Kenya’s President, William Ruto, announced on Thursday plans for the privatization of 35 state-owned companies entangled in bureaucratic hurdles, aiming to enhance efficiency following recent legislative changes.
The revised privatisation bill, signed into law by his government last month, facilitates the easier transfer of state enterprises to private entities, intending to bolster the private sector’s involvement in the economy, as stated by the presidency during the signing.
Addressing a gathering of African stock market officials in Nairobi, President Ruto disclosed, “We have identified the first 35 companies that we are going to offer to the private sector,” emphasizing that approximately 100 other state-owned firms were under consideration.
He highlighted the need to liberate these enterprises from government red tape, indicating that their services could be better managed by private entities, promising, “We will make this opportunity available.”
Despite being an economic powerhouse in East Africa, Kenya faces various challenges, including fiscal depletion, surging inflation, and a depreciating currency resulting in escalating debt repayment costs.
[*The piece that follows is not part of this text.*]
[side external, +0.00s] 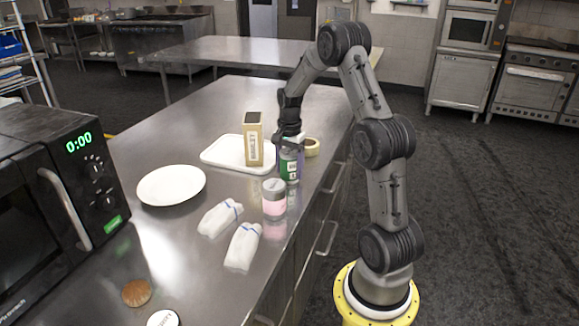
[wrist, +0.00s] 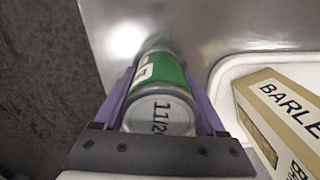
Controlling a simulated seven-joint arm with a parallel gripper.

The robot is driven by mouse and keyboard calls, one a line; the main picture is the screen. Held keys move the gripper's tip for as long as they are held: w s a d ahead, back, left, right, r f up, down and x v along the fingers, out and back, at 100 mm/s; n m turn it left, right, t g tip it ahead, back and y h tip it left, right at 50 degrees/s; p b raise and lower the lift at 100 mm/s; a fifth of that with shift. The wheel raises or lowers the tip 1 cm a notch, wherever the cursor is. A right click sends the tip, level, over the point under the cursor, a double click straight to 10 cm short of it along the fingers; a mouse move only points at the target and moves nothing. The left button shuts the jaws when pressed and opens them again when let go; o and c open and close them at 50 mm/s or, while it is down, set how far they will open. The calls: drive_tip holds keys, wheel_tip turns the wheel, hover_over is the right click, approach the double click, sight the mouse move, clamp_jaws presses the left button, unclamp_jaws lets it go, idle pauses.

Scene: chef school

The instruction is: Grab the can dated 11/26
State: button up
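A green and silver can (side external: 289,168) stands upright on the steel counter, near its right edge. In the wrist view the same can (wrist: 160,115) shows its pale top with "11/2" written on it; the last digit is partly cut off. My gripper (side external: 289,150) is down at this can. Its purple fingers (wrist: 160,95) lie along both sides of it, very close to it. I cannot tell whether they press on it. A second can, pink with a grey top (side external: 274,198), stands in front; its date is not readable.
A box marked BARLEY (wrist: 290,115) stands on a white tray (side external: 222,152) just left of the gripper; the box also shows in the side view (side external: 253,140). A tape roll (side external: 312,147) is behind right. A plate (side external: 171,185), two white cloth bundles (side external: 243,246) and a microwave (side external: 60,190) lie nearer.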

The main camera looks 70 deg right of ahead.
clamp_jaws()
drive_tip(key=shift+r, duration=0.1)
The International Monetary Fund (IMF) recently approved a $938-million loan for Kenya, which also faces a $2-billion eurobond repayment next year.
The IMF urged the government to enact reforms, particularly in state-owned firms like Kenya Power and Kenya Airways, both of which incurred significant losses in 2022.
Additionally, the World Bank announced plans to extend $12 billion in support to Kenya over the next three years. By June’s end, Treasury figures indicated Kenya’s debt at over 10.1 trillion shillings ($66 billion), equivalent to around two-thirds of its gross domestic product.